Nouveau venu dans le monde des microphones, la marque Lewitt commence progressivement à faire parler d’elle. En effet, si ses positions marketing restent encore assez discrètes (du moins, dans notre pays), le fabricant autrichien commence à gagner du terrain en proposant une gamme de microphones — pour le studio comme pour la scène — toujours plus étoffée.
Il y a plus d’un an, au salon du Musikmesse, j’avais eu la chance d’écouter — c’est un bien grand mot… — le microphone le plus « prestigieux » de la gamme, le LCT 940, dont le transformateur de sortie (lampes ou transistor FET) peut être choisi sur l’alimentation du micro. Comme il est très difficile de se faire une idée sur un salon, j’étais quelque peu frustré de ne pouvoir aller plus loin dans l’essai de ce microphone. Malgré tout, je me souviens d’avoir été assez séduit par le réalisme et la chaleur de ce micro. Ainsi, quand j’ai vu que Lewitt proposait de nouveaux éléments dans sa gamme, à des tarifs plus abordables, j’ai décidé d’en savoir un peu plus sur la qualité des produits de ce fabricant, en place seulement depuis 2010.
In the box
Le Lewitt LCT 640 TS est le nouveau venu dans la gamme de microphones de studio. C’est un produit un peu particulier auquel nous avons affaire, car il nous est vendu comme un microphone à condensateur possédant une simple capsule avec laquelle on peut effectuer des prises de son stéréo. En réalité, les deux diaphragmes de la même capsule possèdent chacun leur propre sortie (physique) et nous permettent — en théorie — de traiter les deux signaux différemment. Intéressant… Mais à tester.
Prenons d’abord le temps d’étudier le packaging de notre micro. Tout d’abord, il faut savoir que le LCT 640 TS est livré dans une petite mallette robuste et étanche, solidement renforcée de mousse.
Le micro est livré avec tout un panel d’accessoires très utiles. On retrouve logiquement la suspension, très commode dans ce cas de figure. Avec elle est également livrée une bonnette, pour des applications en extérieur ou nécessitant une isolation bien plus sévère qu’avec un simple filtre anti-pop.

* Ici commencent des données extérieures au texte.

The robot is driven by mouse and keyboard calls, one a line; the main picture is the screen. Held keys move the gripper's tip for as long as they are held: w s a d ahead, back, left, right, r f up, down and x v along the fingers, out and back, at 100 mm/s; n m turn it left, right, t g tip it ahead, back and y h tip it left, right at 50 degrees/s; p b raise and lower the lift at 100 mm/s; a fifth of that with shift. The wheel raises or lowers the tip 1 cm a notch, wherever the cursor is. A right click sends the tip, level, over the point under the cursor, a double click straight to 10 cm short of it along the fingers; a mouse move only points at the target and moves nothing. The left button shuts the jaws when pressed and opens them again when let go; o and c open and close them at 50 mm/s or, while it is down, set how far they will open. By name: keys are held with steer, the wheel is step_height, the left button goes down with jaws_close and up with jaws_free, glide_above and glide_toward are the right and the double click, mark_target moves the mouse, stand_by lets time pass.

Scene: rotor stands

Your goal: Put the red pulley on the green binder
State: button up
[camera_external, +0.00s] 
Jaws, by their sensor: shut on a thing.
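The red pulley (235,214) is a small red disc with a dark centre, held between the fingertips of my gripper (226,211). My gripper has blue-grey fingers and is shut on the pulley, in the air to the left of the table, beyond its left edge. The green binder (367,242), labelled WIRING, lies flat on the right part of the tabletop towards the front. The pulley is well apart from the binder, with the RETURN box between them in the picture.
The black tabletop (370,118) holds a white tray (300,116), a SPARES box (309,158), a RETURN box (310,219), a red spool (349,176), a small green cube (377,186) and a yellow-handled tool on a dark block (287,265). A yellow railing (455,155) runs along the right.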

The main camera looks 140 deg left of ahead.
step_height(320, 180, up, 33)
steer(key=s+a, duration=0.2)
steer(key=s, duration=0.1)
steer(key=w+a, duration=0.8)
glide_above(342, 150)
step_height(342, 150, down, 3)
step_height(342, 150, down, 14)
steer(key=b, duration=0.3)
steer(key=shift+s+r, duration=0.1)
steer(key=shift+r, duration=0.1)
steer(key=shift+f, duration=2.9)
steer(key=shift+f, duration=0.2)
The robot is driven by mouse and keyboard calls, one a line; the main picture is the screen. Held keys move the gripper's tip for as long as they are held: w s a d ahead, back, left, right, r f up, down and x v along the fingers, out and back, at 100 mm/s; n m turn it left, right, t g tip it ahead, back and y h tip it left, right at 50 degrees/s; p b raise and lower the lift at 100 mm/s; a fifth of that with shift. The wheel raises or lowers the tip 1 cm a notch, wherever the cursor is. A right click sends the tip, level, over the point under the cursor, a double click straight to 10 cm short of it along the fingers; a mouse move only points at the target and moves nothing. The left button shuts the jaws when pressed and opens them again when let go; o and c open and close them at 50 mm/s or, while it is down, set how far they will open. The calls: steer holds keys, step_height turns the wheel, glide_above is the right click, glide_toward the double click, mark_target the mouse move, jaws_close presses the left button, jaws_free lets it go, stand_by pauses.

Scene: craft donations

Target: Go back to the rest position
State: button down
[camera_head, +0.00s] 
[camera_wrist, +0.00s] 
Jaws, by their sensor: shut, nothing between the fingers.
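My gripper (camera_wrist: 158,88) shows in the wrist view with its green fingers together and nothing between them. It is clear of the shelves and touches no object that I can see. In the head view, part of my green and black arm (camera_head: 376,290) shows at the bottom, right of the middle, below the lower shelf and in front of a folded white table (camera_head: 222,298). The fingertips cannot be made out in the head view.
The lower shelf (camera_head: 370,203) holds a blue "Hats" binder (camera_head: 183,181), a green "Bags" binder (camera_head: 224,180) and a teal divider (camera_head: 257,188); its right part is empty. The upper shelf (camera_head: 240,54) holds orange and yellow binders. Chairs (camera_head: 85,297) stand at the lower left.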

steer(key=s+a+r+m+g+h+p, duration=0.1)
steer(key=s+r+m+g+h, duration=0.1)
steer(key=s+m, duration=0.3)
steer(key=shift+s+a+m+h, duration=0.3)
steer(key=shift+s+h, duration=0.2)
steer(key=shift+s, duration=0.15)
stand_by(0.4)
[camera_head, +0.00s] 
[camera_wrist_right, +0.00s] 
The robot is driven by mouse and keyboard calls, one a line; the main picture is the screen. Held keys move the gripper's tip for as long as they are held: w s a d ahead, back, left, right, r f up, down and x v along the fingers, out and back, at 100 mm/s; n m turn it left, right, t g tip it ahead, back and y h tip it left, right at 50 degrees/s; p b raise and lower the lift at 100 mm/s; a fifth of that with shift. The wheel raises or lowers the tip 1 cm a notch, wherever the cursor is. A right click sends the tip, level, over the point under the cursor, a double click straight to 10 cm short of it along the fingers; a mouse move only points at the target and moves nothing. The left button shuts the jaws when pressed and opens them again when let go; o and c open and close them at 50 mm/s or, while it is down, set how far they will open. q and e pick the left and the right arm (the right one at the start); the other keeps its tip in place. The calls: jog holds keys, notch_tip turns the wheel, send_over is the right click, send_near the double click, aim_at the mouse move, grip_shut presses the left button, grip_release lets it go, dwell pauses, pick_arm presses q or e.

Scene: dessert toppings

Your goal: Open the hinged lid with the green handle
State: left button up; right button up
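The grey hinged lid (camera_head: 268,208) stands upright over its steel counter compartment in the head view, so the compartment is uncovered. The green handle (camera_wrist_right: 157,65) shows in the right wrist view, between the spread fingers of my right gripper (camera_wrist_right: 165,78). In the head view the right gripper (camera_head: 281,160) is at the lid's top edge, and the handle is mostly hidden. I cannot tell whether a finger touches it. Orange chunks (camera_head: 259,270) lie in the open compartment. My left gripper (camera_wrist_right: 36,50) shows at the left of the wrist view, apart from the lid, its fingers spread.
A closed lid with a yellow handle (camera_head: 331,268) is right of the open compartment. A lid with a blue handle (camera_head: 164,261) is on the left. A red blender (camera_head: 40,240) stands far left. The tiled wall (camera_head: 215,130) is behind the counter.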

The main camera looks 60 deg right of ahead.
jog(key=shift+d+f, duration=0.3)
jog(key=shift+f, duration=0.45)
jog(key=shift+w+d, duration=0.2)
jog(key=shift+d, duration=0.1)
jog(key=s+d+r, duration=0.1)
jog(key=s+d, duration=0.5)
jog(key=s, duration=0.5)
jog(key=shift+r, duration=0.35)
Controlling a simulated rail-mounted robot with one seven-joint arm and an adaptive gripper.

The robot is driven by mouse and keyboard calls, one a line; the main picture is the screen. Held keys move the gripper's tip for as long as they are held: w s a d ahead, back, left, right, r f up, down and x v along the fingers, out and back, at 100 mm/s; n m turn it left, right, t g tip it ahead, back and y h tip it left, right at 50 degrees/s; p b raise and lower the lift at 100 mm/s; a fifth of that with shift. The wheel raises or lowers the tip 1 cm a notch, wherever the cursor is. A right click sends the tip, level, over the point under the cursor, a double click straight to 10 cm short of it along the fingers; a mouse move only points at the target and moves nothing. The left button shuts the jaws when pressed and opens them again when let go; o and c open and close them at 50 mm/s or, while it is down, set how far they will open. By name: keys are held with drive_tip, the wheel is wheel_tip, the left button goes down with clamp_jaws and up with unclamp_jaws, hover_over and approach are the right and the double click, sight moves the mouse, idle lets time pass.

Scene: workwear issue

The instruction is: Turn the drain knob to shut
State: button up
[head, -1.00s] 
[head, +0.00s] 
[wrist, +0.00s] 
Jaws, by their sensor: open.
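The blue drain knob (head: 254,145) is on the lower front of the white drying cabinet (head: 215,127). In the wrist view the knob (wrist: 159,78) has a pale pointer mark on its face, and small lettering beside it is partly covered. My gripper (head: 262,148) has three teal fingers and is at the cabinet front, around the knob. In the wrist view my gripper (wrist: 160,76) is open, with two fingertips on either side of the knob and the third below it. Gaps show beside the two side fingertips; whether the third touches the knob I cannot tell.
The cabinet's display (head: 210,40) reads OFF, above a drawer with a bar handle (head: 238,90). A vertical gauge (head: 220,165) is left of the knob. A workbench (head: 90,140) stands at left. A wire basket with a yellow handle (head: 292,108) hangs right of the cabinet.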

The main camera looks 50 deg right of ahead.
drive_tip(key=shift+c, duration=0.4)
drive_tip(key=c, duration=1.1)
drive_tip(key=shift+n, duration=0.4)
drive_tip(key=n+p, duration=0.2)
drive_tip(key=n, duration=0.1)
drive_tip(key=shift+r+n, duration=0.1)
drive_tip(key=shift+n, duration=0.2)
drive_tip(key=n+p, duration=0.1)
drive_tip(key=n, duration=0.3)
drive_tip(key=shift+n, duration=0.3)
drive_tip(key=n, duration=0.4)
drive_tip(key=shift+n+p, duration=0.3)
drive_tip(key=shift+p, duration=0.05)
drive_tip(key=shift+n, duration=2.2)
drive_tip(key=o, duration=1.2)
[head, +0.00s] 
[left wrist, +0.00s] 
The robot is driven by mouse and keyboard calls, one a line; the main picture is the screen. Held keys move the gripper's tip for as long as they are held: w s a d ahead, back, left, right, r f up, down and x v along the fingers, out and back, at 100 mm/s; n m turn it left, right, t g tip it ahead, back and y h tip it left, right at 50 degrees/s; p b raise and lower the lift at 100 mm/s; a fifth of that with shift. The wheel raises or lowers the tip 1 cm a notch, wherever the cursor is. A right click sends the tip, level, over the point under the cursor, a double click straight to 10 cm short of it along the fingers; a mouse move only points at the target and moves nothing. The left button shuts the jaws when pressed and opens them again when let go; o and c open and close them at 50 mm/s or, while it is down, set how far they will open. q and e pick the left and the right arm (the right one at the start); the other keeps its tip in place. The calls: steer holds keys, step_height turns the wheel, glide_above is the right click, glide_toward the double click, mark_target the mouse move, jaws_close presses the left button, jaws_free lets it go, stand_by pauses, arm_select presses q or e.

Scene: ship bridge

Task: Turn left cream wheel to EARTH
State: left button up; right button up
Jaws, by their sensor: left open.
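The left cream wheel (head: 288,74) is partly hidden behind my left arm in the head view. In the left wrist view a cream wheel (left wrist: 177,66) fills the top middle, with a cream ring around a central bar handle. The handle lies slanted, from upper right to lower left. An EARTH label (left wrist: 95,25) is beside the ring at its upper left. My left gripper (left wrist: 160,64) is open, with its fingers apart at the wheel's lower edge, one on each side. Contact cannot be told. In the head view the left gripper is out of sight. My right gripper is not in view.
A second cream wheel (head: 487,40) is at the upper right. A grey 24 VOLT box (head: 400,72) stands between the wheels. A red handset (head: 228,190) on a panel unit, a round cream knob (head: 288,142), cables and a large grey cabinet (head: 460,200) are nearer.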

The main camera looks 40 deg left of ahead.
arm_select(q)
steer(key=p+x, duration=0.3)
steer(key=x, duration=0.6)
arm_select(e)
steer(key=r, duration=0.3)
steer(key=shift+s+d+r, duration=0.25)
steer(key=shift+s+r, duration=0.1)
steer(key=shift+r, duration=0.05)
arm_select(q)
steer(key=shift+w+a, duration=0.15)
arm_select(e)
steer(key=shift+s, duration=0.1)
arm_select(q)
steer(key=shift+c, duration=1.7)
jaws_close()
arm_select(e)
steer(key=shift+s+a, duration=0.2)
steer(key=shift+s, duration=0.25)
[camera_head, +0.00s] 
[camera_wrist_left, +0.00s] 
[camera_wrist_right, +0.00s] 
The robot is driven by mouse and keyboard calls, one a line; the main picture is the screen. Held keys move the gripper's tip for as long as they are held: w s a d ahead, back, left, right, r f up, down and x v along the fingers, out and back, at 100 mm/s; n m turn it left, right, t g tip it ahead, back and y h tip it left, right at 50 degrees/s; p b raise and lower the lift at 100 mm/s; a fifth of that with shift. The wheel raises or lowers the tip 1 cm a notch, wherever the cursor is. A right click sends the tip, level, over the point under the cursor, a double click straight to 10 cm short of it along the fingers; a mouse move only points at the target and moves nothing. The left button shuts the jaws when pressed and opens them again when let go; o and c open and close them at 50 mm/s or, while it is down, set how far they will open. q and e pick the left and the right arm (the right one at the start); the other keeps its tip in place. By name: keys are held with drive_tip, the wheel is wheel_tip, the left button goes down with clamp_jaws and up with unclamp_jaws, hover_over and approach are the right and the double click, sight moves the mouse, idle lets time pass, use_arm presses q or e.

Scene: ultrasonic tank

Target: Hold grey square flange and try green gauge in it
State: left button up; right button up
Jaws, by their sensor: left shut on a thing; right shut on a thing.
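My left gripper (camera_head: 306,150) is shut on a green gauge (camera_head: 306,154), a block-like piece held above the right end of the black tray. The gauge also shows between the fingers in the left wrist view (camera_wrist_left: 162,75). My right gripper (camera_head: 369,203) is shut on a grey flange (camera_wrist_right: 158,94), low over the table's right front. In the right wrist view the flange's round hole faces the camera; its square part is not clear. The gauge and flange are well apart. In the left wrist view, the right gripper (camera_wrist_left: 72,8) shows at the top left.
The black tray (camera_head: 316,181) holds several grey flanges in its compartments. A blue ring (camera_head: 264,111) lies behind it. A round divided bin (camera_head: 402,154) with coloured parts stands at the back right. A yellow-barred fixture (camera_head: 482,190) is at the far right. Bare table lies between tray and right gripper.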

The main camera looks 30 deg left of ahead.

À ce sujet, la marque pense à tout, puisqu’elle propose de série un filtre conçu pour être utilisé directement sur le LCT 640 TS, et bien évidemment adapté à ses dimensions.
Qui dit deux sorties physiques dit forcément deux connectiques XLR… Mais si on regarde de plus près, on ne voit qu’une simple connectique XLR femelle standard à l’embase du microphone, comme n’importe quel autre… Que nenni ! Chez Lewitt on fait les choses de manière élégante et c’est en enlevant un petit capuchon situé sur le côté gauche du micro (quand il est face à nous) que l’on peut voir la fameuse seconde connectique, au format mini-XLR femelle. Évidemment, le LCT 640 TS est livré avec un (petit) câble adaptateur mini-XLR mâle vers XLR standard femelle… Et le tour est joué !
Commandes frontales
Le LCT 640 TS est un bel objet, agréable à la prise en main et solide dans sa fabrication. Dans son esthétique noire et verte fluo propre à la marque, je le trouve plutôt moderne, mais avec une forme et une conception qui, au fond, voudraient se faire l’écho des standards vintage si chers à nos oreilles… Si on regarde de plus près, on voit que le LCT 640 TS offre un panel de réglages plutôt bien fourni. En effet, l’implémentation des paramètres via un micro-contrôleur rappelle certains autres microphones statiques bien connus (type AKG 414 XLII) sauf qu’ici, tout est regroupé sur le devant du microphone. À l’usage, on finira par trouver cela pratique : plus besoin de regarder devant ET derrière le micro pour le régler à notre guise…
On peut donc, via ces commandes frontales, régler tout d’abord la polarité du microphone. À l’aide du bouton central, en bas, on peut choisir entre une directivité omnidirectionnelle, cardioïde « large » (d’après le fabricant, subcardioïde pour d’autres), cardioïde évidemment, hypercardioïde, et bidirectionnelle.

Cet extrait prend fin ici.